Open with the line that has "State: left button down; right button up"; close with the line that has "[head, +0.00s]". Retype those lines exactly, images excluded.

_Given data_:
_ _ _ _ _
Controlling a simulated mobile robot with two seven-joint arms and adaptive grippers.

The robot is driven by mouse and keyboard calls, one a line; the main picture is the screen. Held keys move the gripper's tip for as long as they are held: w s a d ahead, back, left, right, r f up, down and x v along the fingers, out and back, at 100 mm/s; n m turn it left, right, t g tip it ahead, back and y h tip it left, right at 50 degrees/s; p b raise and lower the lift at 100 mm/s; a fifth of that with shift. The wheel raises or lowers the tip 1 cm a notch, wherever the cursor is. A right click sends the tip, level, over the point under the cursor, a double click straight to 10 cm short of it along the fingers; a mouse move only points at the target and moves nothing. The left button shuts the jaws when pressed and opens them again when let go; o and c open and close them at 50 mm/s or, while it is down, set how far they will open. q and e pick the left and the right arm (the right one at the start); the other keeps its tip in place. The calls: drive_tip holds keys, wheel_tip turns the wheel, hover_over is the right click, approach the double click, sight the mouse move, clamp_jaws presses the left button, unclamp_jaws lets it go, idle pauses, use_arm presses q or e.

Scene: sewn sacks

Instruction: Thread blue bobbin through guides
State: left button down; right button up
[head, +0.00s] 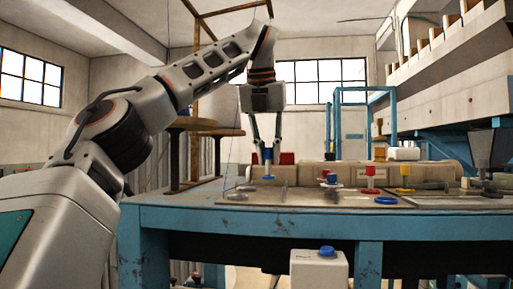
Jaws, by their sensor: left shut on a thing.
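My left gripper (267,150) reaches over the blue-framed worktable (240,219) from the left and points down. A thin thread (230,150) runs down beside the gripper. Several small coloured pieces, among them a red one (370,172) and a yellow one (405,171), stand on the table to the right. I cannot make out which parts are the guides. My right gripper is not in view.
Pale sacks (436,173) lie along the back of the table. A flat blue ring (386,200) lies near the front right. A grey machine with a funnel (482,148) hangs at the right.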

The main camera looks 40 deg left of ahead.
_ _ _ _ _
_Answer to the problem_:
State: left button down; right button up
[head, +0.00s] 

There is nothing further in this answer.